■ **Work to complete**
Copy out all lines where "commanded" appears.

■ **Data**
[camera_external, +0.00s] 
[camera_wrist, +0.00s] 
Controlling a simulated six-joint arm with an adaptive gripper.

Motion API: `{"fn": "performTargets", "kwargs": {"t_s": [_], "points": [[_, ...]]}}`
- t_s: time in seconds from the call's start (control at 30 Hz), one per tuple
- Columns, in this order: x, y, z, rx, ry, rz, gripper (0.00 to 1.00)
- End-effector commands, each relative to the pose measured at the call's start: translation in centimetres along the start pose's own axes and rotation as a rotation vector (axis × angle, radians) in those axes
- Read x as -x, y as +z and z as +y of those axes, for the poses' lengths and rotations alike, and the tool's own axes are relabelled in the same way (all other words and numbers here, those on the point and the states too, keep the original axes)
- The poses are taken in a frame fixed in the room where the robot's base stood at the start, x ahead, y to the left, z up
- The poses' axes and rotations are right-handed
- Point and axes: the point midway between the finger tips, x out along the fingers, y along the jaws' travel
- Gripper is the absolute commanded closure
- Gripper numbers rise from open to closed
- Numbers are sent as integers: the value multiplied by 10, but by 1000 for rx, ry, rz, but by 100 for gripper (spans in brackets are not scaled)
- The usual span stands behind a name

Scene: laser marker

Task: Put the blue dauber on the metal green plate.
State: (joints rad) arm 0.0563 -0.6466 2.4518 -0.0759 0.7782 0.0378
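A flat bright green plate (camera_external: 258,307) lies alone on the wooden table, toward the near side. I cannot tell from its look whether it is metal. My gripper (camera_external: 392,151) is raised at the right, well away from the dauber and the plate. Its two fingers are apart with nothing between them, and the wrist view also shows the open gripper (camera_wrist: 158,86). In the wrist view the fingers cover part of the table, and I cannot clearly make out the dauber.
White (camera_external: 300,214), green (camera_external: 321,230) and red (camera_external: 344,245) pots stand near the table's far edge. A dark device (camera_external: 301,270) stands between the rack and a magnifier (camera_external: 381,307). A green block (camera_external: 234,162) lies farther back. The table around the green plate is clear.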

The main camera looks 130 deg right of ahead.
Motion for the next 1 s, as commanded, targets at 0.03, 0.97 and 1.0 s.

■ **Reply to the exercise**
- Gripper is the absolute commanded closure
Motion for the next 1 s, as commanded, targets at 0.03, 0.97 and 1.0 s.

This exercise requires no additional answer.